**Task to carry out**
Return the whole listing, keeping every character the same.

**Listed records**
- - -

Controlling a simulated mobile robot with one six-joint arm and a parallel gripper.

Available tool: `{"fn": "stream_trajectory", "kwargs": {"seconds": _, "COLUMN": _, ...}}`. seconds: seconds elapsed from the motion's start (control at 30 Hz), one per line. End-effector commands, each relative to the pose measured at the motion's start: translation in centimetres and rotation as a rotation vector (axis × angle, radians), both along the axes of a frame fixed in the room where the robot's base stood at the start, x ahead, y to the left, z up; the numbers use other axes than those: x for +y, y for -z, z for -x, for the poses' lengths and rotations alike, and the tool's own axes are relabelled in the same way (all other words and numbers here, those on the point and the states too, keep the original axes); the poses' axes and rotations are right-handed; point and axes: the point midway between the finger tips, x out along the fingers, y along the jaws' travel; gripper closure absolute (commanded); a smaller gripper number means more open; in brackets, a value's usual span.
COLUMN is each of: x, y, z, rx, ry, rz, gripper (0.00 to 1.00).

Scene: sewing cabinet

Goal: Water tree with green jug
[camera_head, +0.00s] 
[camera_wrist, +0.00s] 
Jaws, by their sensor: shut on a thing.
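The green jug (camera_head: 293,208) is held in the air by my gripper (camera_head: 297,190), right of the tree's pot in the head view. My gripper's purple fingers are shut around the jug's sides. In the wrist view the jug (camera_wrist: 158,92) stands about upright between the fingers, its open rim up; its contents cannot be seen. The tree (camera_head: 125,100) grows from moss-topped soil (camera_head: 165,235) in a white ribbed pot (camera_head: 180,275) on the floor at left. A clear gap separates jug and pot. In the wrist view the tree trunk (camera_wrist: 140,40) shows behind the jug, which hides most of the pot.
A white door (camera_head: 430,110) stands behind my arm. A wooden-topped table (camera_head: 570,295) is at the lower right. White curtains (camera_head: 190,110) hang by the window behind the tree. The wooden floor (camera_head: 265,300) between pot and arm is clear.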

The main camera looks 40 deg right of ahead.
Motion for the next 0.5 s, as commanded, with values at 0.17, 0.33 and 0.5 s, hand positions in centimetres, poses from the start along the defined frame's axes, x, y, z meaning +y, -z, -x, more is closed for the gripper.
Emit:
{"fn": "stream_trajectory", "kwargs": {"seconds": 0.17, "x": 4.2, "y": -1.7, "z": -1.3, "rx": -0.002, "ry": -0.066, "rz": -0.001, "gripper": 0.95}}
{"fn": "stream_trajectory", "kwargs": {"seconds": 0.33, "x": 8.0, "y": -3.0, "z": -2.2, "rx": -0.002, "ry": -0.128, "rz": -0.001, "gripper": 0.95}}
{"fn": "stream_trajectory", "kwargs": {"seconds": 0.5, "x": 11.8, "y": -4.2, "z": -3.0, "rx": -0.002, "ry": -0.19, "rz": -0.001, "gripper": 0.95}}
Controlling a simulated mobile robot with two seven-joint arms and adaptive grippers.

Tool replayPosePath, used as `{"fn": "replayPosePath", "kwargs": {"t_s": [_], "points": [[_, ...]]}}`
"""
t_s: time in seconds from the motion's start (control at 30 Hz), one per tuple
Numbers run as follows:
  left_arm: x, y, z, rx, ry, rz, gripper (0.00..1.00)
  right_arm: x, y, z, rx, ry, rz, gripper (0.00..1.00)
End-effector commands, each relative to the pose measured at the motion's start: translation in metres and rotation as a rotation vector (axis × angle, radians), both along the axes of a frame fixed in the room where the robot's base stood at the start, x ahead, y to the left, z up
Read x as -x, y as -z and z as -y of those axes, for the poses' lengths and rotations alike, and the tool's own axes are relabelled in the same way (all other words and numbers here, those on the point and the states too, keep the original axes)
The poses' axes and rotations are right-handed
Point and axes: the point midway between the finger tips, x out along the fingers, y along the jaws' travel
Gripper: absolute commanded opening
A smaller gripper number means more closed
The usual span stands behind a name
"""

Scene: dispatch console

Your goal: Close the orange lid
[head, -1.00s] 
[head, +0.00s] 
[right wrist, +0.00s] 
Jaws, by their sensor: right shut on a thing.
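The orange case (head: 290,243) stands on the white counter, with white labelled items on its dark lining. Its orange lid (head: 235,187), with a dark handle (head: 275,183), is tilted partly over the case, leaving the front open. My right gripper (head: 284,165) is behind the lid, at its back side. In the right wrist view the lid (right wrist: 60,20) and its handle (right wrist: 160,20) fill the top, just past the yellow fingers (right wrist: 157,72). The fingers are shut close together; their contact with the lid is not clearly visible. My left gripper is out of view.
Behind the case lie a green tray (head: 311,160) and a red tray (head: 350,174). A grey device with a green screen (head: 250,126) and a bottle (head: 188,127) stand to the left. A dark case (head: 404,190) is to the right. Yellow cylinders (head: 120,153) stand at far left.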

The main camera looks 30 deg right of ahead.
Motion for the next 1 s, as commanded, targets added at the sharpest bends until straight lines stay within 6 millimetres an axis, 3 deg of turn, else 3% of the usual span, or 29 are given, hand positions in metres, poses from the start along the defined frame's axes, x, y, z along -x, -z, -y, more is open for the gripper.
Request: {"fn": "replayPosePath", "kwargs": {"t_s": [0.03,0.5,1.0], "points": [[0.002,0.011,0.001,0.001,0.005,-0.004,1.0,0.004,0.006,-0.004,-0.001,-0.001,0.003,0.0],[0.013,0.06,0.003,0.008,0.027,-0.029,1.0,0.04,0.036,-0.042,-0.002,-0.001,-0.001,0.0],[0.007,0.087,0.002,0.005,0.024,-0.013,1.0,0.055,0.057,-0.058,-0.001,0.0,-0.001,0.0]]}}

- - -

**Result**
Controlling a simulated mobile robot with one six-joint arm and a parallel gripper.

Available tool: `{"fn": "stream_trajectory", "kwargs": {"seconds": _, "COLUMN": _, ...}}`. seconds: seconds elapsed from the motion's start (control at 30 Hz), one per line. End-effector commands, each relative to the pose measured at the motion's start: translation in centimetres and rotation as a rotation vector (axis × angle, radians), both along the axes of a frame fixed in the room where the robot's base stood at the start, x ahead, y to the left, z up; the numbers use other axes than those: x for +y, y for -z, z for -x, for the poses' lengths and rotations alike, and the tool's own axes are relabelled in the same way (all other words and numbers here, those on the point and the states too, keep the original axes); the poses' axes and rotations are right-handed; point and axes: the point midway between the finger tips, x out along the fingers, y along the jaws' travel; gripper closure absolute (commanded); a smaller gripper number means more open; in brackets, a value's usual span.
COLUMN is each of: x, y, z, rx, ry, rz, gripper (0.00 to 1.00).

Scene: sewing cabinet

Goal: Water tree with green jug
[camera_head, +0.00s] 
[camera_wrist, +0.00s] 
Jaws, by their sensor: shut on a thing.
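The green jug (camera_head: 293,208) is held in the air by my gripper (camera_head: 297,190), right of the tree's pot in the head view. My gripper's purple fingers are shut around the jug's sides. In the wrist view the jug (camera_wrist: 158,92) stands about upright between the fingers, its open rim up; its contents cannot be seen. The tree (camera_head: 125,100) grows from moss-topped soil (camera_head: 165,235) in a white ribbed pot (camera_head: 180,275) on the floor at left. A clear gap separates jug and pot. In the wrist view the tree trunk (camera_wrist: 140,40) shows behind the jug, which hides most of the pot.
A white door (camera_head: 430,110) stands behind my arm. A wooden-topped table (camera_head: 570,295) is at the lower right. White curtains (camera_head: 190,110) hang by the window behind the tree. The wooden floor (camera_head: 265,300) between pot and arm is clear.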

The main camera looks 40 deg right of ahead.
Motion for the next 0.5 s, as commanded, with values at 0.17, 0.33 and 0.5 s, hand positions in centimetres, poses from the start along the defined frame's axes, x, y, z meaning +y, -z, -x, more is closed for the gripper.
Emit:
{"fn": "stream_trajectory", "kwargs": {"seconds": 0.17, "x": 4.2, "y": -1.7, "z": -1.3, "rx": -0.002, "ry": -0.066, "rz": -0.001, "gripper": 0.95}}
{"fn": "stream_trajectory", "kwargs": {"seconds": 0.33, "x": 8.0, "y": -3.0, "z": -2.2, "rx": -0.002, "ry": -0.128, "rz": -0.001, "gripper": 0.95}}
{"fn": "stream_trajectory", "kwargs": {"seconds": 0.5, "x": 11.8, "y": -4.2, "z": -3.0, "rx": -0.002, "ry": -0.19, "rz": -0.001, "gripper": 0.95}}
Controlling a simulated mobile robot with two seven-joint arms and adaptive grippers.

Tool replayPosePath, used as `{"fn": "replayPosePath", "kwargs": {"t_s": [_], "points": [[_, ...]]}}`
"""
t_s: time in seconds from the motion's start (control at 30 Hz), one per tuple
Numbers run as follows:
  left_arm: x, y, z, rx, ry, rz, gripper (0.00..1.00)
  right_arm: x, y, z, rx, ry, rz, gripper (0.00..1.00)
End-effector commands, each relative to the pose measured at the motion's start: translation in metres and rotation as a rotation vector (axis × angle, radians), both along the axes of a frame fixed in the room where the robot's base stood at the start, x ahead, y to the left, z up
Read x as -x, y as -z and z as -y of those axes, for the poses' lengths and rotations alike, and the tool's own axes are relabelled in the same way (all other words and numbers here, those on the point and the states too, keep the original axes)
The poses' axes and rotations are right-handed
Point and axes: the point midway between the finger tips, x out along the fingers, y along the jaws' travel
Gripper: absolute commanded opening
A smaller gripper number means more closed
The usual span stands behind a name
"""

Scene: dispatch console

Your goal: Close the orange lid
[head, -1.00s] 
[head, +0.00s] 
[right wrist, +0.00s] 
Jaws, by their sensor: right shut on a thing.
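The orange case (head: 290,243) stands on the white counter, with white labelled items on its dark lining. Its orange lid (head: 235,187), with a dark handle (head: 275,183), is tilted partly over the case, leaving the front open. My right gripper (head: 284,165) is behind the lid, at its back side. In the right wrist view the lid (right wrist: 60,20) and its handle (right wrist: 160,20) fill the top, just past the yellow fingers (right wrist: 157,72). The fingers are shut close together; their contact with the lid is not clearly visible. My left gripper is out of view.
Behind the case lie a green tray (head: 311,160) and a red tray (head: 350,174). A grey device with a green screen (head: 250,126) and a bottle (head: 188,127) stand to the left. A dark case (head: 404,190) is to the right. Yellow cylinders (head: 120,153) stand at far left.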

The main camera looks 30 deg right of ahead.
Motion for the next 1 s, as commanded, targets added at the sharpest bends until straight lines stay within 6 millimetres an axis, 3 deg of turn, else 3% of the usual span, or 29 are given, hand positions in metres, poses from the start along the defined frame's axes, x, y, z along -x, -z, -y, more is open for the gripper.
Request: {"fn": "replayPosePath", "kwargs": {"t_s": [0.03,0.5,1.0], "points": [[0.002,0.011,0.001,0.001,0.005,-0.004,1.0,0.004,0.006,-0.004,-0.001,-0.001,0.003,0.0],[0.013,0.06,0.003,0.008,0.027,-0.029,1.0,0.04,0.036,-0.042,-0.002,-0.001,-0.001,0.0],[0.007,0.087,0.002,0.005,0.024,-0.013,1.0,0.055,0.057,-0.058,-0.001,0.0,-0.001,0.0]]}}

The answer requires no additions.